Please transcribe the listing below in full and word for word, without its pictures.
..............................
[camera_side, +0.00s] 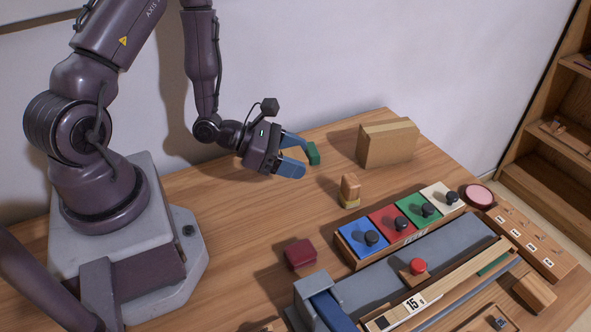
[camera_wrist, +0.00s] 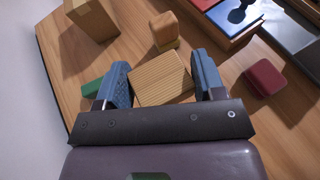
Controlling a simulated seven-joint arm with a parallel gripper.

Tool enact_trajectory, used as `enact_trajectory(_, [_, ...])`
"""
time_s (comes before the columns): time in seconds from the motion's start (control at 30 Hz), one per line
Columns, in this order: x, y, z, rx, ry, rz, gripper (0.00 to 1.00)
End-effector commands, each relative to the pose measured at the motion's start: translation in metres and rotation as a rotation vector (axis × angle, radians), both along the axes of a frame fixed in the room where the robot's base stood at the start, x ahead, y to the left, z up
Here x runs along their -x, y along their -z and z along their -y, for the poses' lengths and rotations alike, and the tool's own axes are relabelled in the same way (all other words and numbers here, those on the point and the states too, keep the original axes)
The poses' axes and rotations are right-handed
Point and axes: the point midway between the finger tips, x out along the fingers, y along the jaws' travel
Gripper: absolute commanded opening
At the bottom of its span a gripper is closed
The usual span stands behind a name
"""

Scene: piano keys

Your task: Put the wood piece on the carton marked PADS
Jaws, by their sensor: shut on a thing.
..............................
Written response »
[camera_side, +0.00s] 
[camera_wrist, +0.00s] 
Controlling a simulated seven-joint arm with a parallel gripper.

Tool enact_trajectory, used as `enact_trajectory(_, [_, ...])`
"""
time_s (comes before the columns): time in seconds from the motion's start (control at 30 Hz), one per line
Columns, in this order: x, y, z, rx, ry, rz, gripper (0.00 to 1.00)
End-effector commands, each relative to the pose measured at the motion's start: translation in metres and rotation as a rotation vector (axis × angle, radians), both along the axes of a frame fixed in the room where the robot's base stood at the start, x ahead, y to the left, z up
Here x runs along their -x, y along their -z and z along their -y, for the poses' lengths and rotations alike, and the tool's own axes are relabelled in the same way (all other words and numbers here, those on the point and the states too, keep the original axes)
The poses' axes and rotations are right-handed
Point and axes: the point midway between the finger tips, x out along the fingers, y along the jaws' travel
Gripper: absolute commanded opening
At the bottom of its span a gripper is closed
The usual span stands behind a name
"""

Scene: piano keys

Your task: Put the wood piece on the carton marked PADS
Jaws, by their sensor: shut on a thing.

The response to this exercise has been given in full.